Scenario Analysis for Sponsor Due Diligence
The SFC’s Code of Conduct for Persons Licensed by or Registered with the Securities and Futures Commission (SFC Code, Paragraph 17.6) requires sponsors to conduct “reasonable due diligence” on valuation assumptions in listing documents and material transactions. The APV method allows sponsors to present a range of values under different debt scenarios:
- Base case: Current capital structure, moderate distress costs.
- Optimistic case: Debt reduction scenario, lower distress probability.
- Pessimistic case: Leveraged buyout scenario, higher default risk.
This scenario analysis is particularly relevant for reverse takeovers (RTOs) or very substantial acquisitions (VSAs) under HKEX Listing Rules Chapter 14, where the target’s capital structure may change post-acquisition.
Actionable Takeaways
- Adopt the APV method for valuation of Hong Kong-listed companies with volatile or project-specific debt, as it isolates the tax shield benefit from the distress cost, providing a clearer picture than WACC for SFC and HKEX filing purposes.
- Use the Hong Kong marginal profits tax rate of 16.5% (Inland Revenue Ordinance, Cap. 112) for the tax shield calculation for Hong Kong-incorporated entities, but adjust to 25% (or 15% for HNTE) for PRC subsidiaries subject to thin capitalization rules under EIT Law Article 46.
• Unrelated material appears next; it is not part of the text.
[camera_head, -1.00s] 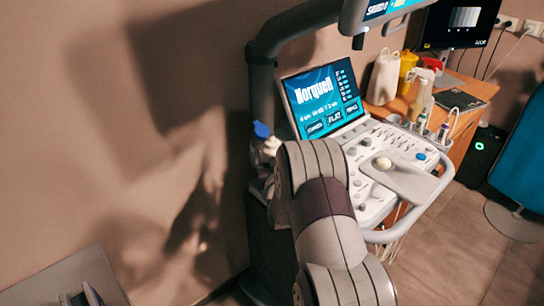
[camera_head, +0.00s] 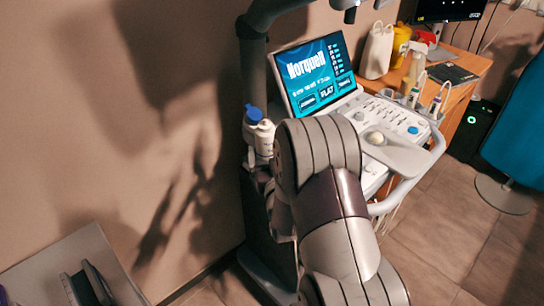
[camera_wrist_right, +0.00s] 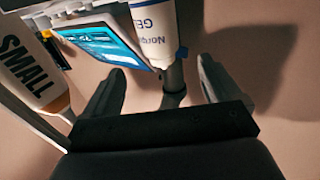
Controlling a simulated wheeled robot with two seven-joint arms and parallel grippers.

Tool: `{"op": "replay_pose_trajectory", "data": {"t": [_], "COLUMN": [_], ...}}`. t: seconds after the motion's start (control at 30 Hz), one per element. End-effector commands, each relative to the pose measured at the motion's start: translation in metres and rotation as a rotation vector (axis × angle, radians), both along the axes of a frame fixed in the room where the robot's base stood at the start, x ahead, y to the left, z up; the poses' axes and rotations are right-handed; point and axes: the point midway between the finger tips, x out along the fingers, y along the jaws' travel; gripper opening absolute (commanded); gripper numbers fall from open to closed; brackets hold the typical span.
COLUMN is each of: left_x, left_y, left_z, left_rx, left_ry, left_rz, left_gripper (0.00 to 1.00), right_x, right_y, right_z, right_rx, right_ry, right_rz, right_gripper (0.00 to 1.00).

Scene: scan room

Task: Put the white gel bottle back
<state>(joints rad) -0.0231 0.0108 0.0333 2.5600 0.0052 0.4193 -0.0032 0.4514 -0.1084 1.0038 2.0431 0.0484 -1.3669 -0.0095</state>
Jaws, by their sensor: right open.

- Estimate the probability of default using the company’s credit rating transition matrix (Moody’s or S&P) and apply direct bankruptcy costs of 3-7% of unlevered firm value, referencing HKMA Research Memorandum 02/2023 for local benchmarks.
- Incorporate indirect distress costs of 10-20% for property developers or companies reliant on trade credit, as these costs materially reduce the APV in high-leverage scenarios common in Hong Kong’s real estate sector.
- Present a three-scenario APV analysis (base, optimistic, pessimistic) in sponsor due diligence reports to comply with SFC Code Paragraph 17.6 and HKEX Listing Rules Chapter 14 for very substantial acquisitions or reverse takeovers.